Moving on, the movie boasts one of the most entertaining soundtracks I've every heard. From rockers like Three Dog Night, Steely Dan, and the Allman Brothers to blues singers Otis Rush and Muddy Waters and country musicians like Buck Owens, the movie uses an arrangement of songs that is perhaps more engaging than the movie itself. And I dare you to tell me that the use of Lynyrd Skynyrd's "Free Bird" at the end doesn't make the final scene that much better. We also get fantastic music from composer Tyler Bates, who has assembled a score that combines pounding industrial music with chilling ambient noises. Meanwhile, The Devil's Rejects benefits from great set design and unbelievably awesome makeup work from Wayne Toth. While some of the blood is obviously CGI and other movies have much more gore (I'm looking at you, High Tension), the effects still manage to be convincing for the most part, and I won't knock them.
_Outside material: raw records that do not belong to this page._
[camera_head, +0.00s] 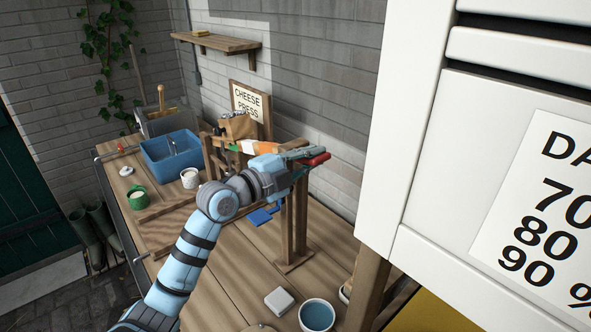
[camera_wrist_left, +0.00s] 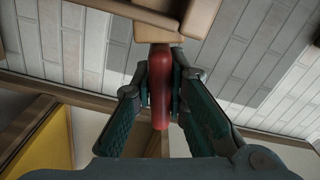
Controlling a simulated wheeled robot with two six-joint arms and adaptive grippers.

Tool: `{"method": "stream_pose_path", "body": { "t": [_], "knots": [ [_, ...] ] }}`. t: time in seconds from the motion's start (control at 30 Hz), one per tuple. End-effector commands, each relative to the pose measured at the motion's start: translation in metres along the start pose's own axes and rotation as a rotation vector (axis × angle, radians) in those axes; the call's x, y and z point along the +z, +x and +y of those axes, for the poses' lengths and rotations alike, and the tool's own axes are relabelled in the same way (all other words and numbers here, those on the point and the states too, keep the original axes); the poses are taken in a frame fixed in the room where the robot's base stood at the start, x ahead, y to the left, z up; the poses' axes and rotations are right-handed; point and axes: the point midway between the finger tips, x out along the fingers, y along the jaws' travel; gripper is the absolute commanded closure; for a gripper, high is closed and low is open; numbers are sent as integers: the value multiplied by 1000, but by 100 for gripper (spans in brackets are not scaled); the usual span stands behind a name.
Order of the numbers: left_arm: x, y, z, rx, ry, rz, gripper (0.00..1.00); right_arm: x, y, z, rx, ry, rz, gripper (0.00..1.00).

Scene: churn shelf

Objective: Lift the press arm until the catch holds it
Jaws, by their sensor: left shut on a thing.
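The cheese press (camera_head: 212,155) stands at the wall end of the workbench, by the sign. Its press arm ends in a red handle (camera_head: 318,160), which shows upright between the fingers in the left wrist view (camera_wrist_left: 160,85). My left gripper (camera_head: 300,160) is shut on this red handle, with a finger on each side of it. A wooden upright post (camera_head: 294,225) stands just below the gripper. An orange, white and green piece (camera_head: 258,147) shows behind my wrist. My gripper and forearm hide much of the press arm. I cannot make out the catch. My right gripper is out of view.
A large white cabinet (camera_head: 420,190) closes off the right side.

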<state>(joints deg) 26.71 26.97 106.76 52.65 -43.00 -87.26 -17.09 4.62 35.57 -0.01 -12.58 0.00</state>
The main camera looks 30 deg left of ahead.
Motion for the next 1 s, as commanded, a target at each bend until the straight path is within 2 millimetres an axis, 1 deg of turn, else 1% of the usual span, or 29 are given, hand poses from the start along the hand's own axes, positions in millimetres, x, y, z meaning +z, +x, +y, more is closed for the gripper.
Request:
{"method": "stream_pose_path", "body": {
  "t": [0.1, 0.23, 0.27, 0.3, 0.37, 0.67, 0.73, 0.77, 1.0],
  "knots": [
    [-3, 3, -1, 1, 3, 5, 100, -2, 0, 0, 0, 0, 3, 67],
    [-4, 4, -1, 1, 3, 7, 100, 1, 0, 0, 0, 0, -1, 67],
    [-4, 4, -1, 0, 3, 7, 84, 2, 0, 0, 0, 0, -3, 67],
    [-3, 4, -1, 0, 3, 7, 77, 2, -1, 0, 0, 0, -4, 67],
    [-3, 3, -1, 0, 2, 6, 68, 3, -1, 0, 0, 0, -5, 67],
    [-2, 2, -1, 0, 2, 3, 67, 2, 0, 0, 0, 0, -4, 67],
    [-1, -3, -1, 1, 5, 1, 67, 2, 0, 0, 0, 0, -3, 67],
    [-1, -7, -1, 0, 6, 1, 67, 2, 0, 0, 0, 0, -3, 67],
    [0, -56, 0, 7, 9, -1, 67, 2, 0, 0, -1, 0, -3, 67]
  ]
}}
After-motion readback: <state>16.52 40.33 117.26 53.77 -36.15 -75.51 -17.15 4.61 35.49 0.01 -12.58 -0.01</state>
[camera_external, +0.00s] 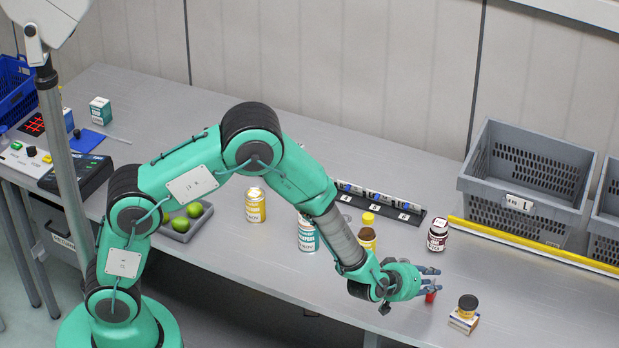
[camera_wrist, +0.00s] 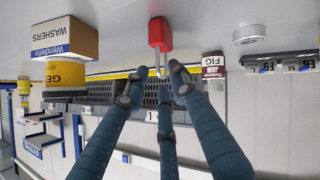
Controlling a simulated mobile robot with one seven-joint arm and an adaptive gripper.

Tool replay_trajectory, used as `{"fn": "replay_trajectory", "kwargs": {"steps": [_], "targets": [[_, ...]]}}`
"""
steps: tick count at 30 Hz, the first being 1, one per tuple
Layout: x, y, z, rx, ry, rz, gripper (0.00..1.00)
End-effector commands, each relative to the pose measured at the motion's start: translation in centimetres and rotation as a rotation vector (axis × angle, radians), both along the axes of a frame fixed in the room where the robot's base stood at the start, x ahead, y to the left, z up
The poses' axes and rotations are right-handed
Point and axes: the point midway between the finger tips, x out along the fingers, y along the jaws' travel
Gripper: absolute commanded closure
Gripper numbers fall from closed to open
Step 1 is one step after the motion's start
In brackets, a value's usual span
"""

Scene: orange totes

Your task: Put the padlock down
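The padlock (camera_wrist: 160,34) has a red body and a pale metal shackle. In the wrist view, which is upside down, its body is against the grey table top and its shackle points toward my fingers. In the external view the red padlock (camera_external: 430,296) shows just under my fingertips, partly hidden by them. My gripper (camera_external: 431,281) is low over the table near its front edge. In the wrist view the dark blue fingers of my gripper (camera_wrist: 156,77) are spread on either side of the shackle, with gaps visible between.
A washers box (camera_external: 463,320) with a dark-lidded jar (camera_external: 468,304) on it stands close right of the padlock. A grey tote (camera_external: 522,205) is beyond a yellow strip (camera_external: 530,245). The right front table is clear.

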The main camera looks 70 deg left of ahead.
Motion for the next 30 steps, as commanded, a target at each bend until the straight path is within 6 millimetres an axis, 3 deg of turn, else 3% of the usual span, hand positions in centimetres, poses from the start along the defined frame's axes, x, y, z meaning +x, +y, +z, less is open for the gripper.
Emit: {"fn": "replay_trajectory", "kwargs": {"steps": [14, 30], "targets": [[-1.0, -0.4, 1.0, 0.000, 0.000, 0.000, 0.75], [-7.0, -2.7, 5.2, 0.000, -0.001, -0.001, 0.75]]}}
If I may, I'd like to borrow a quote from the review written by Roger Ebert: "I don't want to get any e-mail messages from readers complaining that I gave the movie [a good review], and so they went to it expecting to have a good time, and it was the sickest and most disgusting movie they've ever seen. My review has accurately described the movie and explained why some of you might appreciate it and most of you will not, and if you decide to go, please don't claim you were uninformed." I don't know if I accurately described the movie itself, but I know that I've accurately described how I feel about it. I'll gladly give The Devil's Rejects four stars, but that comes with a warning. The movie's content isn't for everyone. The movie is horrific, demented, obscene, and sadistic, and many may not be able to stomach it, but it is still a well-made movie no matter how you slice it. It's evident that Rob Zombie wants to bring back the exploitive cinema he loved in his youth, and if he continues to make films like The Devil's Rejects, I think he may be able to bring them back on a regular basis.